7. Division of Wealth: While capturing other kingdoms, the victorious always took over a lot of the loser’s wealth and brought them to his kingdom. However, he did not take it away for himself. It was divided to all the people of his country. It is not like usurping the entire wealth and dividing among a few greedy rich men. There is no such evidence in any of these literatures indicating such events. Also, there is no evidence of kings flaunting their wealth by constructing self enjoyment houses such as dancing halls etc., There were a lot of developmental activity in agricultural, handicrafts in this age. Trade flourished by sea and land by improvement of infrastructures.

8. The invasion of other nations: It is evident that when a foreign invader threatens any of these Tamil countries, all the 3 kings and 12 velirs joined together to form an alliance. There had been training grounds to fight bravely and effectively in a war.
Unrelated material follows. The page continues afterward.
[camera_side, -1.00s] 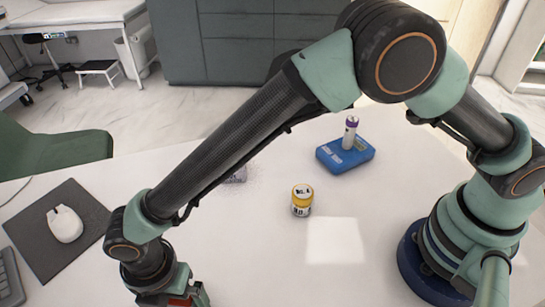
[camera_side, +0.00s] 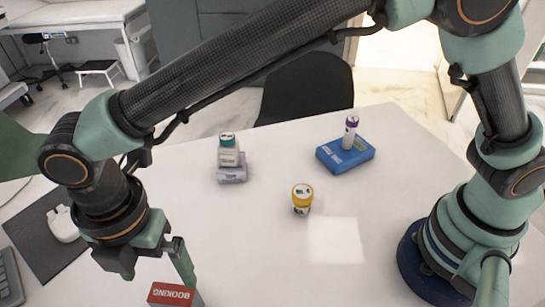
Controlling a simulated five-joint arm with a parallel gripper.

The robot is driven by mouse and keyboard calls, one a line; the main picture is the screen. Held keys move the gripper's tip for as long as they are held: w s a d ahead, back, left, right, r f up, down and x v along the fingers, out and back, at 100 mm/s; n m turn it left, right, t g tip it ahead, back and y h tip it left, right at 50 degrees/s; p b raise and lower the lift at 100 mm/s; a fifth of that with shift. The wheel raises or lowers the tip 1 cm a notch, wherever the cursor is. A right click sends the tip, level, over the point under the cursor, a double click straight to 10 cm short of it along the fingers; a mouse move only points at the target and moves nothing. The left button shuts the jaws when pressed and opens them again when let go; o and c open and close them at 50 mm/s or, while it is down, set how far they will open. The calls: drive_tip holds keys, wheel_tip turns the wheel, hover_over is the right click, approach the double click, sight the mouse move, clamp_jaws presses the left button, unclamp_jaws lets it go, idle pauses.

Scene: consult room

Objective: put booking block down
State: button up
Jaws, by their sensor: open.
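The booking block (camera_side: 174,296) is red on top with white "BOOKING" lettering. It rests at the lower edge of the side view, its lower part cut off by the picture edge. My gripper (camera_side: 157,266) is open and empty above and behind the block, its fingers apart. The right finger ends close to the block's top in the picture; I cannot tell if it touches.
A purple-capped tube (camera_side: 350,132) stands on a blue box (camera_side: 332,161). A mouse (camera_side: 62,224) and a keyboard (camera_side: 9,280) are at left.

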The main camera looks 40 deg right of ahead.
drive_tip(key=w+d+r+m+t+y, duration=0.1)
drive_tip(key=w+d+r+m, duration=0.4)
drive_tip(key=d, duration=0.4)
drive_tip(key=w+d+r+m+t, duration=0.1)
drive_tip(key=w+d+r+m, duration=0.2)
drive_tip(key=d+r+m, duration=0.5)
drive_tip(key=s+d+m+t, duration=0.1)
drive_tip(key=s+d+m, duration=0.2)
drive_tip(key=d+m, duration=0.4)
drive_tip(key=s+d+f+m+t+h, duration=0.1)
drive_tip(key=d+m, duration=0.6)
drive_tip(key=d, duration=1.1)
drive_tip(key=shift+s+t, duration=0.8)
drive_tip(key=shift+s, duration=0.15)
It is clear that even the Maurya king could not invade the Tamil country because of their unity.

9. The long existed Treaty: This accord of understanding created in 1465 BC survived this longest period ever for 1300 years among the Tamil kings and velirs by scrupulously following the Rules and Regulations by all the kings and rulers, which finally faltered in 165 BC by the Kalingathu Karavelan.

Cheraputhra – who faltered: Unlike the Pandya and Cholas, the cheras were called as “Cheraputras” as evident from Ashoka’s inscriptions and Greek Scholar Ptolemy’s “Periplus” writings.

After the invasion of Aryans, they elevated themselves by means of their habits and created good relations with kings and big merchants. They were helpful to the influential class by helping them in creating contacts with foreign nations, language translations, understanding other languages and telling their meanings etc., Many Aryans also learnt Tamil and became scholars. It is understood that the word “Cheraputra” must have been introduced by the Aryans during Ashoka’s invasion.

A group of descendants of Chera king (Cheraputra) became dominant over a period and captured important positions in trade and governance. It was these people who had crept into the Kongu country and captured the big trade center Karuvoor and its allied Chola country. By the wily advice of the Kalingathu Karavelan, these cheraputras had retained the captured country for themselves. These culprits were in hold of the captive regions for about 2 - ½ years.

Chilapathikaram was written by Chera King. In it are the details of the Kongu Komaan (Zamindaar) and Kongu existing as a separate velir country. When this literary creation was being formulated, these cheraputras might have already started dwindling their evil designs and would have returned back to their country.

After the 2 – ½ years, even though the original cheras returned back to power, they were like men without strength. As they had already been in a time gap of about 10 generations, they were unable to establish themselves like their earlier counter parts and failed to created history.

Karuvoor has been depicted as a Trade center only in Karavela’s inscriptions. It is not the capital of Chera King. As per Sirupaanatrupadai (Verses 41 – 50), the capital of Chera king was Vanchi Nagar, situated in kutta naadu.


Cheraputras never followed the “common treaty or accord”. Their complete ancestral details are available in the book Pathitrupathu. Lots of treasures were distributed among the Pulavars. As per the accord, since the kingdoms do not belong to them, their coins minted in Kongu desam did not have any sovereign symbols. Slowly the Ways of the Sangam Age degenerated and Sangam Period is believed to have ended in AD 200. The powerful alliances of these Sangam Kings declined and rulers of other nations emerged and new ways of governance began to arise.